That's a pretty girl!
I kept my first female betta with a pair of guppies and an otocinclus in a 10 gallon tank. They did pretty well together, but the female guppy was suddenly thinner one day and I didn't see any fry at that time, so they may have been eaten if Jill was pgregnant. Opal th betta died the day after I bought a few more guppies from a LFS and they wouldn't even refund the guppy that died and probably made opal sick. I haven't done business with them again. Since then I have tried female bettas in my comunity a couple of times. The first time my bettas got sick or injured almost imediately and didn't last long, but Betty stayed in the comunity for a while. She was kind or the boss of the whole comunity. Then I let some female guppies visit and she didn't like the one that had a tail bigger and brighter than her own, so she trimmed it down to size and otherwise terrorized the guppies until I sent them back to their own tank. My cousin had a male betta in her comunity and the other fish tore his fins up. Pet stores have told me that female bettas are comunity fish, but males are not.
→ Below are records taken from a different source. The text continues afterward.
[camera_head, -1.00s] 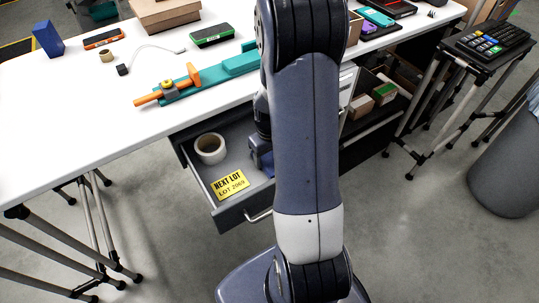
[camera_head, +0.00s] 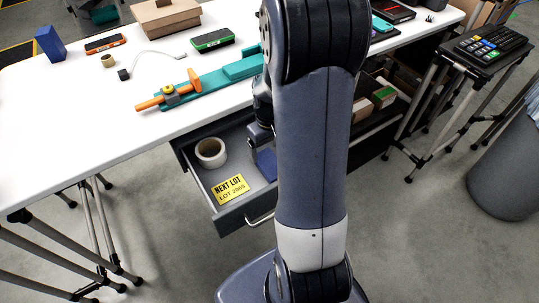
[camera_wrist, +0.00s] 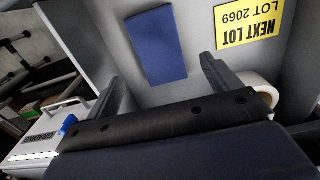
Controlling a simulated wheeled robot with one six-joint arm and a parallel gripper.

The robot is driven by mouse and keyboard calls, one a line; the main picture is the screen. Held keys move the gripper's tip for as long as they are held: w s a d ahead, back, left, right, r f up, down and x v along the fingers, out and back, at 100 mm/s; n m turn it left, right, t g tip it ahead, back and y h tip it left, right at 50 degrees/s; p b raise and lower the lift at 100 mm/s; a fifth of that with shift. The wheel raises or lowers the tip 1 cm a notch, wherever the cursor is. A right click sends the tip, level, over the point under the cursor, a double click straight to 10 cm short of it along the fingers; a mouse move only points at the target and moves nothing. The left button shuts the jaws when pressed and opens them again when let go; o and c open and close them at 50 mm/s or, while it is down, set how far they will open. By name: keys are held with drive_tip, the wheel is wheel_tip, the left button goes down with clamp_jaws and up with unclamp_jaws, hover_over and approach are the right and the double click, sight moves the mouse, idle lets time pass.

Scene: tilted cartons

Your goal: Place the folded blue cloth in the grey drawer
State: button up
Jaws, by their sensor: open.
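The folded blue cloth (camera_wrist: 157,45) lies flat on the floor of the open grey drawer (camera_head: 238,162). In the head view, part of the cloth (camera_head: 266,162) shows beside my arm, which hides the rest. My gripper (camera_head: 262,140) is above the cloth, inside the drawer area. In the wrist view, my gripper (camera_wrist: 162,70) is open and empty, with its two fingers apart and the cloth beyond them, clear of both.
A tape roll (camera_head: 210,151) and a yellow NEXT LOT sign (camera_head: 230,189) are in the drawer, left of the cloth. The white table (camera_head: 95,115) overhangs behind it. A teal and orange fixture (camera_head: 195,88) sits near the table's edge.

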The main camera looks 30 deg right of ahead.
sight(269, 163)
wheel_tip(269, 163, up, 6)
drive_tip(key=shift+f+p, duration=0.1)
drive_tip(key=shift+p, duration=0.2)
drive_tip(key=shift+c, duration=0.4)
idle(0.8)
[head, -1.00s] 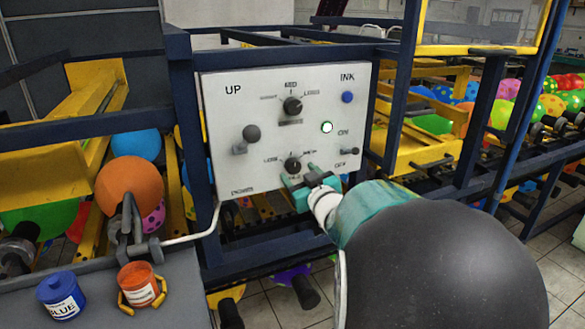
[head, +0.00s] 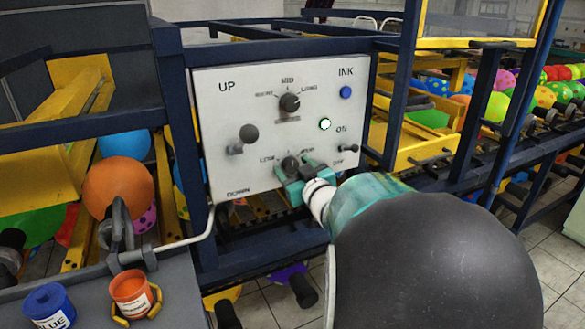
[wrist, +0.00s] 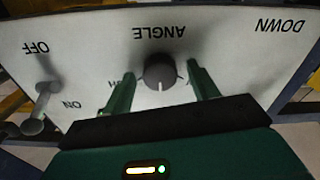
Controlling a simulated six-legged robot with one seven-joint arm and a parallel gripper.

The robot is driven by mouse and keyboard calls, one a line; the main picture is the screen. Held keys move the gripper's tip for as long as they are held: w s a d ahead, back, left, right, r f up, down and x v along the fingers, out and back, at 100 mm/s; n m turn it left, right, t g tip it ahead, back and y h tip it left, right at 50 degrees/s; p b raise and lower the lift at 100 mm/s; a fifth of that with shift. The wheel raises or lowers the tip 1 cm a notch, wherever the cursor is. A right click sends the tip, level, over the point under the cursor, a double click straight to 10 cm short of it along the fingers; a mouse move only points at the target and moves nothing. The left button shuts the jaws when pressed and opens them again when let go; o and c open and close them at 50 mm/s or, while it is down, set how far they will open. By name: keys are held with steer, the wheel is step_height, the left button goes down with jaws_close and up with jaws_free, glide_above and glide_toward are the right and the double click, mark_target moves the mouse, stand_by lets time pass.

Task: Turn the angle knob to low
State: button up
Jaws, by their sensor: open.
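The angle knob (head: 289,164) is a dark round dial low on the white control panel (head: 225,100). In the wrist view the angle knob (wrist: 160,70) appears upside down below the word ANGLE, with its white mark pointing to the bottom of the picture, toward my gripper. In the head view LOW is printed left of it. My green gripper (head: 292,176) is open in front of the knob's lower side. In the wrist view my gripper (wrist: 160,76) has one finger on each side of the knob, with visible gaps. Contact cannot be told.
An UP/DOWN lever (head: 248,134) is at left and an ON/OFF switch (head: 348,148) at right. Blue frame bars surround the panel.

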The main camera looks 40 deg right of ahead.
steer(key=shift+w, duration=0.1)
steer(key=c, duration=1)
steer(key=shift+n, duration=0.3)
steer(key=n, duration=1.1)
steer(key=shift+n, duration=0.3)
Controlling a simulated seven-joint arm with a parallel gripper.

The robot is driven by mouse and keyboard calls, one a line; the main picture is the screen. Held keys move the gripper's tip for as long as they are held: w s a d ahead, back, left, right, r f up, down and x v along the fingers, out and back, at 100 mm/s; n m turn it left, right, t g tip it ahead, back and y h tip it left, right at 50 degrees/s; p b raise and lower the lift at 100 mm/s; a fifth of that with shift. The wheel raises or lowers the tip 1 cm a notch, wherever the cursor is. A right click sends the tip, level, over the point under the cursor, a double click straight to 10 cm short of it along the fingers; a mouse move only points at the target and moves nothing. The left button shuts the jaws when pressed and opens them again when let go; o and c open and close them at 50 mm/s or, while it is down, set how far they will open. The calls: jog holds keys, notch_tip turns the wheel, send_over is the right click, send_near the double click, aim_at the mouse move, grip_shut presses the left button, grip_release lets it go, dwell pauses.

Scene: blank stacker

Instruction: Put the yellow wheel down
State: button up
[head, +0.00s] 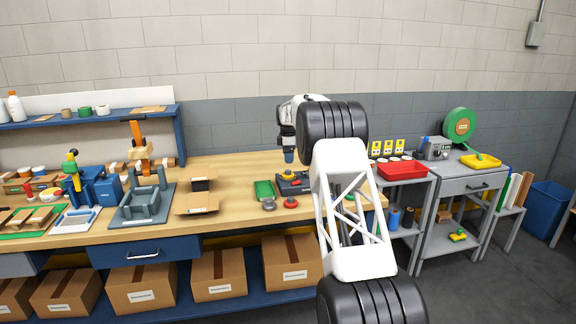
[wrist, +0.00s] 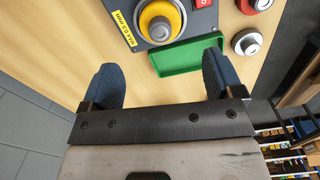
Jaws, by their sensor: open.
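A yellow wheel (wrist: 160,20) with a grey centre shows at the top of the wrist view. It appears to sit on a dark grey device (wrist: 136,6) with a yellow label; the frame edge cuts the device off. In the head view the device (head: 293,184) stands on the wooden bench, and the wheel is too small to make out there. My gripper (wrist: 161,60) is open, with its two blue fingers wide apart and nothing between them. The wheel lies beyond the fingertips, apart from them. In the head view my gripper (head: 289,157) hangs above the bench just behind the device.
A green tray (wrist: 188,58) lies beside the device, close to the right finger in the wrist view. Cardboard pieces (head: 197,203) lie to the left. A red tray (head: 402,169) stands on the cart at right.

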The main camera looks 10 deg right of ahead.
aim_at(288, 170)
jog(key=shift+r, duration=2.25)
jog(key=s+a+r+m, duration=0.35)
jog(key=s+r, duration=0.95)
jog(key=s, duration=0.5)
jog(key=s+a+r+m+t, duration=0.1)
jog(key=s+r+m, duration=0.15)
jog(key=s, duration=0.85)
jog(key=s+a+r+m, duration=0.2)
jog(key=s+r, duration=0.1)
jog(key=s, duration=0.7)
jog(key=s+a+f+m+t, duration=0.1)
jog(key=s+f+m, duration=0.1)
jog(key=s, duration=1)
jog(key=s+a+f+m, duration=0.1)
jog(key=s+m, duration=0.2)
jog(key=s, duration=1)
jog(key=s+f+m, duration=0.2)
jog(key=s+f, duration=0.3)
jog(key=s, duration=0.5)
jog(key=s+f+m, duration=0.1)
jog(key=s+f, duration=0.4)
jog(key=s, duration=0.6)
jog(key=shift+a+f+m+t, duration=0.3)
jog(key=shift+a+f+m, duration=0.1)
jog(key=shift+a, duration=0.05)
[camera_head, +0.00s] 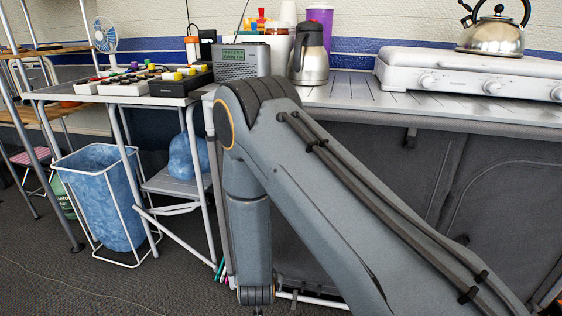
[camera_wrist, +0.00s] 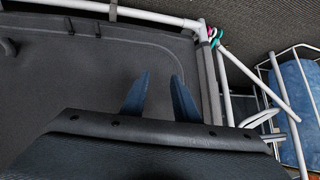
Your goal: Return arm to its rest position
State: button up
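My gripper (camera_wrist: 160,75) shows in the wrist view as two dark blue fingers standing apart, with nothing between them. Beyond them is the dark grey panel (camera_wrist: 75,95) of the counter front. My grey arm crosses the head view from the lower right up to its elbow in front of the counter, then bends down. The gripper is not visible in the head view.
A metal counter (camera_head: 345,92) holds a radio (camera_head: 242,62), a steel flask (camera_head: 310,60), a white stove (camera_head: 470,75) and a kettle (camera_head: 492,35). At left are a small table (camera_head: 70,93) and a wire-framed blue bag (camera_head: 103,195). Grey floor (camera_head: 40,275) is open at lower left.

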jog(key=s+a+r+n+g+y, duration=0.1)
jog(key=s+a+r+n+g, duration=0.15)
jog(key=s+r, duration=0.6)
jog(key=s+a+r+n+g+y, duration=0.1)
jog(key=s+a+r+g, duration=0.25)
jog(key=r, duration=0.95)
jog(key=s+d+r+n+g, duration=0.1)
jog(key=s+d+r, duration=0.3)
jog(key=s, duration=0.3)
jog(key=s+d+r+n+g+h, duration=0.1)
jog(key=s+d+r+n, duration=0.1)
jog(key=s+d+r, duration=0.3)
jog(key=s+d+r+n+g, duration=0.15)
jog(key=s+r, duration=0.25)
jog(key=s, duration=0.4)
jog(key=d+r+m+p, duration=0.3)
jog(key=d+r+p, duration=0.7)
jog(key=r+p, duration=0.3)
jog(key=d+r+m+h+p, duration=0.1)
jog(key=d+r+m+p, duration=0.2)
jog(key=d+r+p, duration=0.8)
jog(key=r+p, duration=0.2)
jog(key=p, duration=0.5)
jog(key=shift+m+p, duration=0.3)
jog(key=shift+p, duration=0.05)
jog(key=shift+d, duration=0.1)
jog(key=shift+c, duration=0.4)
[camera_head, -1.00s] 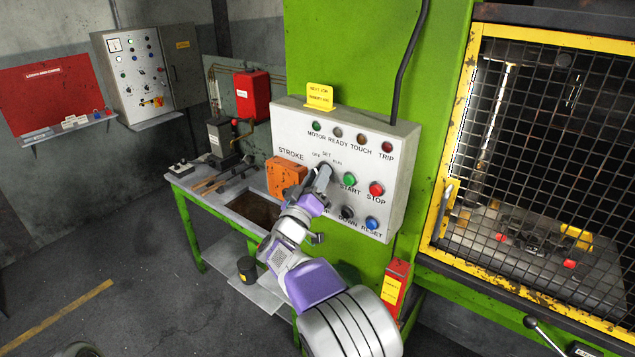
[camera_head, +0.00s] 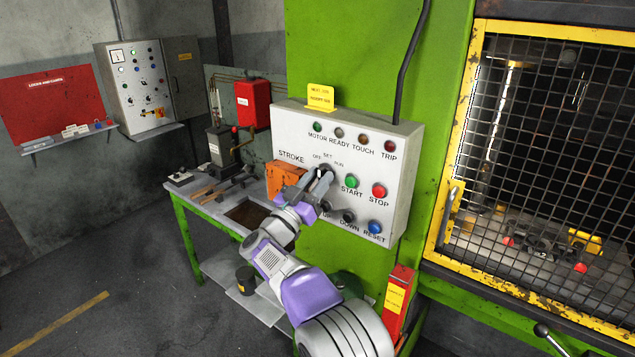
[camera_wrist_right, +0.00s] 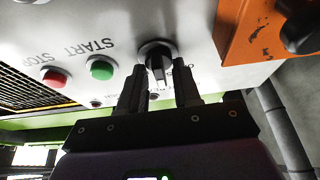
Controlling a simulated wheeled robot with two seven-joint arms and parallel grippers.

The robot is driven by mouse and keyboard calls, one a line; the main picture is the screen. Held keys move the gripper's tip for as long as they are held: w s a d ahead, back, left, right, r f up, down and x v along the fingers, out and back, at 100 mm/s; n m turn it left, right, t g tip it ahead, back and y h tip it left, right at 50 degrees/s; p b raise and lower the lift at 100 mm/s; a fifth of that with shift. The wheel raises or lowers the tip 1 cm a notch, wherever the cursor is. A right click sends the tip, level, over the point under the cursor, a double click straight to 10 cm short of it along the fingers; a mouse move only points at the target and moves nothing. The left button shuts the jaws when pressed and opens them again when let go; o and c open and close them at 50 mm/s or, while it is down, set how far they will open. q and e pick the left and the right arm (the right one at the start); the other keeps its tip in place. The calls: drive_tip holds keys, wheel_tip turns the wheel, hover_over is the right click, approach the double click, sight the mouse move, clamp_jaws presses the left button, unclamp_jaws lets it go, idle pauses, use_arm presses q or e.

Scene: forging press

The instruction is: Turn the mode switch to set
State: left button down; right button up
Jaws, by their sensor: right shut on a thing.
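The mode switch is a dark rotary knob (camera_head: 325,169) on the grey control panel (camera_head: 398,205), under the labels OFF, SET and RUN. My right gripper (camera_head: 318,181) is at the knob, its fingers partly covering it in the head view. In the right wrist view the knob (camera_wrist_right: 157,52) lies between and just beyond the fingertips of the right gripper (camera_wrist_right: 160,85). The gripper is shut on the knob, one finger on each side. I cannot tell surely which label the knob points at. My left gripper is not in view.
A green START button (camera_head: 351,181) and a red STOP button (camera_head: 379,190) sit right of the switch. An orange STROKE box (camera_head: 284,180) is close on the left. A mesh guard (camera_head: 545,150) stands at the right, a workbench (camera_head: 190,199) at the left.

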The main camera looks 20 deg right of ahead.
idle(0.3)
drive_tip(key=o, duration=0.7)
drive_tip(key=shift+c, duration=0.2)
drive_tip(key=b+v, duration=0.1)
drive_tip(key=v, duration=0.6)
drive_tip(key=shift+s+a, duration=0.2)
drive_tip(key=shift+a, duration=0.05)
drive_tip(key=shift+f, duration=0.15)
Your answers will vary. If the other fish aren't too flashy and don't atract the betta's attention, they might be OK if the betta is not a very agressive individual. If the other fish are agressive or even very curious and active, there could be problems, and of course the other fish need more aeration and filtration than a betta alone. Your small tank sounds like one of mine that is only about 2 to 2.5 gallons. If you go by the 1 gallon per inch of fish rule, you really don't have room for roommates anyway.